--- start Material shown ---

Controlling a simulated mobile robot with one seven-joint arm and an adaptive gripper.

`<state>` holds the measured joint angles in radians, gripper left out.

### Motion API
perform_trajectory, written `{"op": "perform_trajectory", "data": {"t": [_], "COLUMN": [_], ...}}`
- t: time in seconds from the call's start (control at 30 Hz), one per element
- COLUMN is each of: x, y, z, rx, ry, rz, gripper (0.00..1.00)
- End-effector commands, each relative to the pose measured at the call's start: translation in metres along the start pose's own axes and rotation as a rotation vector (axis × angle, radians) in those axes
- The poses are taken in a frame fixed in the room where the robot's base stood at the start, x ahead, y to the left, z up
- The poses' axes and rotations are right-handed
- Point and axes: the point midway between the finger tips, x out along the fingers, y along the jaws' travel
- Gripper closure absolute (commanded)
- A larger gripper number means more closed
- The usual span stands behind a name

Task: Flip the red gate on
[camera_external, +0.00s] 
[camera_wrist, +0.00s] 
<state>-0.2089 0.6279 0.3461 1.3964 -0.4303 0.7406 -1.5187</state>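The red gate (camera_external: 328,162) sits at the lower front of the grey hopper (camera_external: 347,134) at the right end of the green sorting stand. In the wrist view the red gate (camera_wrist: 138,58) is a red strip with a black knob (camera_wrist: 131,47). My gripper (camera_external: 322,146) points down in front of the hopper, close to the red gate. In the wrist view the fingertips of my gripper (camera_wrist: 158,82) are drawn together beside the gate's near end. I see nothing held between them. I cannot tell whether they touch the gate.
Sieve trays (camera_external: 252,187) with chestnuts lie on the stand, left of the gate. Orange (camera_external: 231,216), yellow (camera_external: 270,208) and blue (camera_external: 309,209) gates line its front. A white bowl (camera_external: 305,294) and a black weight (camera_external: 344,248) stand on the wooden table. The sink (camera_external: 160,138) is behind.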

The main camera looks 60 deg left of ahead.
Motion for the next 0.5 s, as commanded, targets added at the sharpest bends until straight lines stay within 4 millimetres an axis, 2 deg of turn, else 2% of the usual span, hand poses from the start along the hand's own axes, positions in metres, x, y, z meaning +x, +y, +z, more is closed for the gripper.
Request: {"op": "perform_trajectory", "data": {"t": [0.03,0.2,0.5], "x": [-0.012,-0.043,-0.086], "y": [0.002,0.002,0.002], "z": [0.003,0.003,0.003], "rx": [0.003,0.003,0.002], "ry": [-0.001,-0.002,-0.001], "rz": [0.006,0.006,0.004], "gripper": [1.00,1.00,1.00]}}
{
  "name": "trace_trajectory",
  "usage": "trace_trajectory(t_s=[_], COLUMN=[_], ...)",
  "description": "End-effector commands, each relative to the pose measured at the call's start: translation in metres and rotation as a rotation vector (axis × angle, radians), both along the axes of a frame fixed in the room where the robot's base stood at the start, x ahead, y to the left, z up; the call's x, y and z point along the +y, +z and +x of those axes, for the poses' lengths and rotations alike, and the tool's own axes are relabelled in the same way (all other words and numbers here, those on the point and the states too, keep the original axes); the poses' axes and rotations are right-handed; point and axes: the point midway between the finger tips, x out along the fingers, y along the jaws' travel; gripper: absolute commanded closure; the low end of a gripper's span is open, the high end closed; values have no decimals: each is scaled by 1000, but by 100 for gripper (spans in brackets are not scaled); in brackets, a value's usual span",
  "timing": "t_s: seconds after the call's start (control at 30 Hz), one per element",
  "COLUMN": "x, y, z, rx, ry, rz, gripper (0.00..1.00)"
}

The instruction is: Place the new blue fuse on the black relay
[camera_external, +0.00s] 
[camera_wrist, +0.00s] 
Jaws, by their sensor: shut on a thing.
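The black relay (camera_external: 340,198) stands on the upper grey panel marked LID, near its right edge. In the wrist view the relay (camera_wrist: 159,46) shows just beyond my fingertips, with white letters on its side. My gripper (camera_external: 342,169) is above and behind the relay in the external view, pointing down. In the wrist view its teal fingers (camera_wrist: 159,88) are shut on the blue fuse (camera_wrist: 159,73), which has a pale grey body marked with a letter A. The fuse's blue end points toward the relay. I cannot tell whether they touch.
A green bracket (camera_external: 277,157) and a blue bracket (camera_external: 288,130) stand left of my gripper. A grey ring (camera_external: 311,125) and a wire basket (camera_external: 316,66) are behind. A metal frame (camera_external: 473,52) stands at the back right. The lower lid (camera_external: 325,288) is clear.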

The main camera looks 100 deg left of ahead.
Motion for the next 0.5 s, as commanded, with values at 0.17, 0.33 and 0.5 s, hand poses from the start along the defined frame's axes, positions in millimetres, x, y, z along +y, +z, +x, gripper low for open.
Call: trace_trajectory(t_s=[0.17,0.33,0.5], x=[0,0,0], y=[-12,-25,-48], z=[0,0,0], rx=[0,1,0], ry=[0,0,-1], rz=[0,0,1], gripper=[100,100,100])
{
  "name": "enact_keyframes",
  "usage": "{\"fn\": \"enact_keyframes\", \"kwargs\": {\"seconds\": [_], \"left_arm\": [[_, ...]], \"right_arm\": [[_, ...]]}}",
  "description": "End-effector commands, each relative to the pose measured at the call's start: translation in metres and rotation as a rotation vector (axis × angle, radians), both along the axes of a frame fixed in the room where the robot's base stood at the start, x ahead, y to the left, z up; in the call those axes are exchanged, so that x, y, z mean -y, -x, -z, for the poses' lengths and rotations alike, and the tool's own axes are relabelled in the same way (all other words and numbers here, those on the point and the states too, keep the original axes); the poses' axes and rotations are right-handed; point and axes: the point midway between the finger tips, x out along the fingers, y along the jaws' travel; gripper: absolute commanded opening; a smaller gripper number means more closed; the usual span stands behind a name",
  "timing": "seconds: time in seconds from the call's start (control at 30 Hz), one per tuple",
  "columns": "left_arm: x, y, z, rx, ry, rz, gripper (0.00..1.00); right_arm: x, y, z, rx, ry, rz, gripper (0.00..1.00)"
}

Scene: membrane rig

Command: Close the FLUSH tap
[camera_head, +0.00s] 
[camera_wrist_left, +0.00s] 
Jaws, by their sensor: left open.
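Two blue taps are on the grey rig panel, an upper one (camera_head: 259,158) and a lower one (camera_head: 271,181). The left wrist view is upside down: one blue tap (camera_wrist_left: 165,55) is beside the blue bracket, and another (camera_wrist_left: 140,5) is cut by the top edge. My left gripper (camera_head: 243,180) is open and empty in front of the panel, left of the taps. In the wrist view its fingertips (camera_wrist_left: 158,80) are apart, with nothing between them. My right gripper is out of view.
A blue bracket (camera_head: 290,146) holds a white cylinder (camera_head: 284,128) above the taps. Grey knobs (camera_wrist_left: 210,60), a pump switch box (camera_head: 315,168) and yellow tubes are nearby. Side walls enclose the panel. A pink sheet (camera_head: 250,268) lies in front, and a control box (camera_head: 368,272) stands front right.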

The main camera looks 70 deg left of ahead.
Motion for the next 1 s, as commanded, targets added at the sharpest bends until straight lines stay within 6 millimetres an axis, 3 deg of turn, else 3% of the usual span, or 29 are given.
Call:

--- end Material shown ---

Check each line above for the word "main" and say how many have it, with nothing else.

■ **Written solution**: 3